Hıristiyan ülkeler Kilise'nin baskısından insan aklını öne çıkararak
kurtuldu. Gelişen yüzyıllarda Kilise, seküler dünyadaki otoritesini ve bilim
üzerindeki hakimiyetini yitirdi. Pozitif akıl ekseninde örgütlenen yeni dünyanın
kurumları Kilise'ye naçizane bir pay biçti ve hatta dünyanın geri kalanıyla
kurduğu sömürgeci ilişkide onu kullandı. Şayet varsa, orijinal İsa imgesi ve Hıristiyanlığın merkezi kutsalı, iki
ezeli düşmanı "akıl" ve "ortodoksi" tarafından ezildi.
İsa artık, ulaşılamayacak uzaktır.
Müslüman toplumları ise merkezi kutsalın ışığını
çoktan yitirdi. Helikopterle gerçekleşen hac ziyaretinden, hayvan kanı akıtmak
olarak anlaşılan kurban bayramlarına, içeriği anlaşılmayan kutsal seslerden
ibaret namazdan, 12 saatlik açlığın ardından zengin iftar sofralarına uzanan
oruç ritüeline dek çarpıklık, inananların temel karakteristiği oldu. Bizim ülkemizde de gelen her yeni gün, yolsuzluk ve
rüşvet, kadın cinayetleri, hayvanlara kötü muamele, doğa talanı, çocuk
tecavüzleri para ve servetin giderek güçlenen merkezi rolü ile dindarlık
arasındaki bağın güçlendiği algısını bu nedenle besledi. Çok daha önemlisi, yoksulun yoksul, zenginin
zengin olarak kalmasına olanak tanıyan sosyal dinamiklerin
sağlamlaştırılmasıydı.
Dinlerdeki yozlaşma tarihin her döneminde bir karşı koyuşu beraberinde
getirmiştir. İktidarın bu kalkışmaları "sapkınlık" olarak
nitelediğini biliyoruz. Türkiye'de de bu tip çıkışlara tanıklık ediyoruz.
Ortaçağ'dan çıkış sürecinde Hıristiyanlarda olduğu gibi Türkiye'nin dindarların
elinde yozlaşmaya başladığını gören "modernist" ilahiyatçılar da
"sapkınlık" suçlamalarına karşın mücadele etmeyi sürdürüyor.
Bu çabaların ortodoksi üzerinde rahatsızlık yarattığını görebiliyoruz.
Çünkü modernist ilahiyatçılar her şeyden önce açıkça politik alandaki
rakiplerdir.
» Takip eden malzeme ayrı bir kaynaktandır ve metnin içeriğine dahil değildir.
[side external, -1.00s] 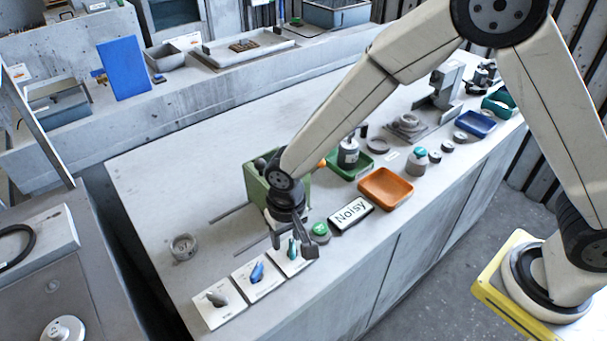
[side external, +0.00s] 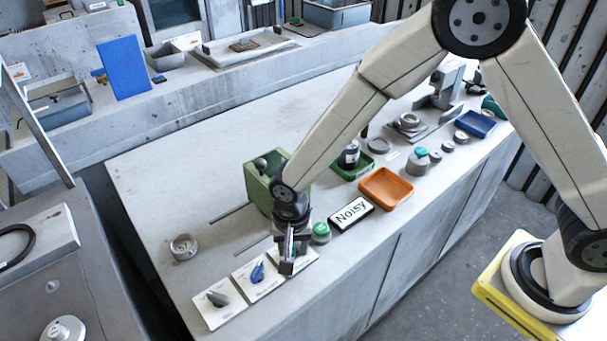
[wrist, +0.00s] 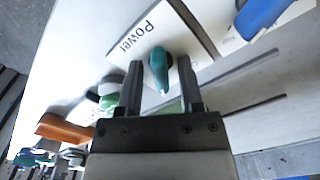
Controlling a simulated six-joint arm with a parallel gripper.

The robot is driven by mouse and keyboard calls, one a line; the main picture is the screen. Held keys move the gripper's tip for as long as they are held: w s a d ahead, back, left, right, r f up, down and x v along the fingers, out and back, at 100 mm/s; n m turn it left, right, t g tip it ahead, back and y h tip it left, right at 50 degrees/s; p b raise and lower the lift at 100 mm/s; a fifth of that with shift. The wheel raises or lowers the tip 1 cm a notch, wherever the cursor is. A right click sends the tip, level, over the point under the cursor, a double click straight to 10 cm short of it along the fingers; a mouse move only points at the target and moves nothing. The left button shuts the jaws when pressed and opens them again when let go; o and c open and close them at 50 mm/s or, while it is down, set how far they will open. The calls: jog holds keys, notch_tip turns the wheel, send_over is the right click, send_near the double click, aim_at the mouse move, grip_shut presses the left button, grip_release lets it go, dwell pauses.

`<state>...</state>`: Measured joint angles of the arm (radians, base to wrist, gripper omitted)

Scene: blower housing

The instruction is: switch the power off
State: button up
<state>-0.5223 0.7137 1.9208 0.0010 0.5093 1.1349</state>
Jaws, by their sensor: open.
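The teal power knob (wrist: 159,68) stands on a white plate (wrist: 180,38) labelled "Power" in the wrist view. My gripper (wrist: 159,85) is open, with one finger on each side of the knob. Small gaps show between knob and fingers, so I see no clear contact. In the side view my gripper (side external: 288,262) is low over the rightmost of three switch plates (side external: 307,257) and hides the knob there.
A blue knob (side external: 257,271) and a grey knob (side external: 218,299) sit on the plates to the left. A green button (side external: 320,230) is close on the right, then a lettered sign (side external: 352,214) and an orange tray (side external: 386,188). A green box (side external: 258,180) stands behind.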

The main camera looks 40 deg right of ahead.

Bunlardan
bazıları Kur'an-ı Kerim'i aklın ve bilimin ışığında yeniden okumaya davet
ederken, kimileri tarihsel gelişimi içinde sosyal eşitlik vaat eden kuramlarla
paralellikler sunmaya çalışmakta.
Söz konusu itirazlar ülkemizin daha iyi bir yer haline gelmesinde fayda
sağlar mı bilinmez. Ancak kesin olan "din ile akıl" arasında uzlaşma
çabalarının dinin bütünüyle işlevsiz hale gelmesi ve orijinal değerini
bütünüyle yitirmesiyle sonuçlanmasıdır. Zira ilkel dünyadan modern tek tanrılı
dinlere kadar tüm inanç sistemleri, mistik-aşkın semboller, coşkunluk veren
bilinç dışı zenginlik, aklı aşan bir alanla ilişkilidir ve bunlardan
soyutlanmış mesajlar, yalnızca toplumu düzenleyen, aklı merkeze alan
önerileriyle Peygamberler açıkça özelliksizdir.
"Dinlerin sosyal bir adalet" ve
"eşitlik" vurgusu vardır elbette, ancak "Kur'an’ın"
merkezdeki rolünü yitirmesine paralel biçimde bunlar gücünü zaten bütünüyle
yitirmiş durumdadır.
Kur'an ve kutsal mesajları artık, ulaşılamayacak kadar uzaktır.